Berlin Gallery Weekend 2017 Part 1. Fairs, Galleries and Nudity
(Berlin.) It’s that time of the year again! The 2017 edition of the “world’s largest art fair” (they still have not adopted that slogan), the Gallery Weekend Berlin (GWB) is on. As always, there are official events, and others that are not. Paper Positions counts among the latter. The drawing-focused fair was only sparsely visited last year, and to be honest, I very much doubted to ever hear from it again. But they persevered, and opened this Thursday, one day before the official parts of GWB17. Again, the venue is Bikini Berlin, and again, they don’t mention that this is basically a mall. Because it is one. But the opening was crowed, the art is great, and dealers seemed happy. Paper Positions unites twenty-nine galleries, most of them German, and most of these Berlin based, but the additions from abroad are also great. If you got some money to spare, and we all know drawing is the gateway drug to collecting, go there. If you don’t have the cash, do the same. It’s a great, small, fair.

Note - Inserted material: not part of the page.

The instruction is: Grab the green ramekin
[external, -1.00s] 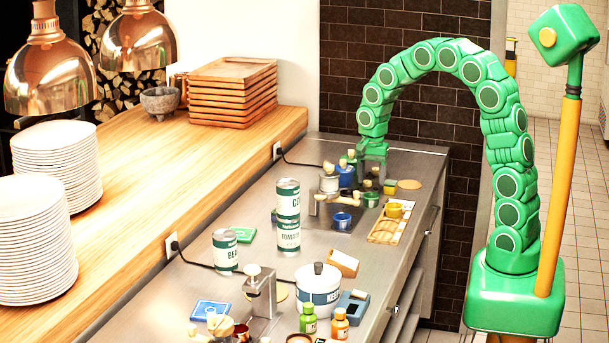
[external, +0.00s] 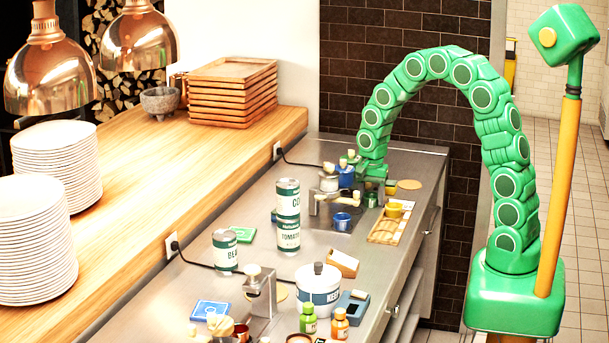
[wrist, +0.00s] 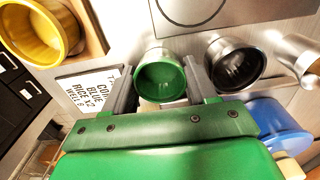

Having said, the Gallery Weekend officially started on Friday, there are exceptions. Some dealers could not wait that long, and opened prematurely. Among those, I chose to visit carlier | gebauer. Did it pay out for them? Well, “il y a eu du monde”. But this would hardly have been different the next day. Or any other date, because the artist is Thomas Schütte. The star shows his giant busts (Messerschmidt, much?) in stone complete with patina, or pigeon poo, - and ceramics, framed by architecture-model related works, woodcuts, and giant bowling pins, or meeples. A small sculpture could represent tyre tracks on a crushed human form(?). Much talking went on outside, with people trying to guess whether the red lighted window immediately upstairs from the gallery was part of the show, or not. It was not, I think. At least, it was dark when I came back on Friday to visit neighbouring Barbara Thumm Gallery that played by the rules, and did not open before the time.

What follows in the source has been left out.